The line containing "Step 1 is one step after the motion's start" marks the start; return it and every line after it in the listing below, exactly, through the last.

*Data excerpt*:
* begin *

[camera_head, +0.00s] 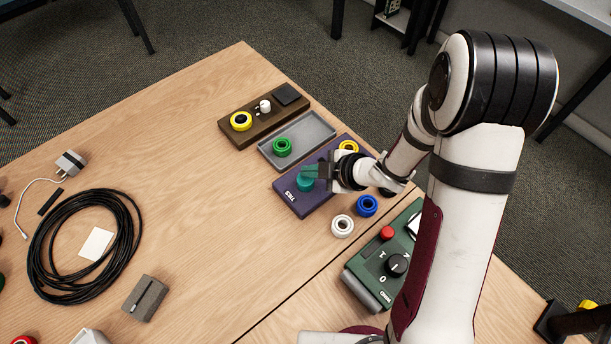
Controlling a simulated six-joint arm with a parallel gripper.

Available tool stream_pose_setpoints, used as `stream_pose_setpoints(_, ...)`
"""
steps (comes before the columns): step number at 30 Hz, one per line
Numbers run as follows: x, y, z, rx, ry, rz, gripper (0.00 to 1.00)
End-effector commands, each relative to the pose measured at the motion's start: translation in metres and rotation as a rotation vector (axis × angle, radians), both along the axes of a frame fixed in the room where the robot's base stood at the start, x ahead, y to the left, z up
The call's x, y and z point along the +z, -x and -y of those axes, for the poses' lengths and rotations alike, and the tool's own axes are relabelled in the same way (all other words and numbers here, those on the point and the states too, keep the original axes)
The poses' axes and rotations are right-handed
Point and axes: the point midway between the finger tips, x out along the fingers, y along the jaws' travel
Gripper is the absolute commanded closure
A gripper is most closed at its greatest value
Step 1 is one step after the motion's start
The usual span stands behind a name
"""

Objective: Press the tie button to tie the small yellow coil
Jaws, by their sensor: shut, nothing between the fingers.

* end *

*The result*:
Step 1 is one step after the motion's start
The usual span stands behind a name
"""

Objective: Press the tie button to tie the small yellow coil
Jaws, by their sensor: shut, nothing between the fingers.

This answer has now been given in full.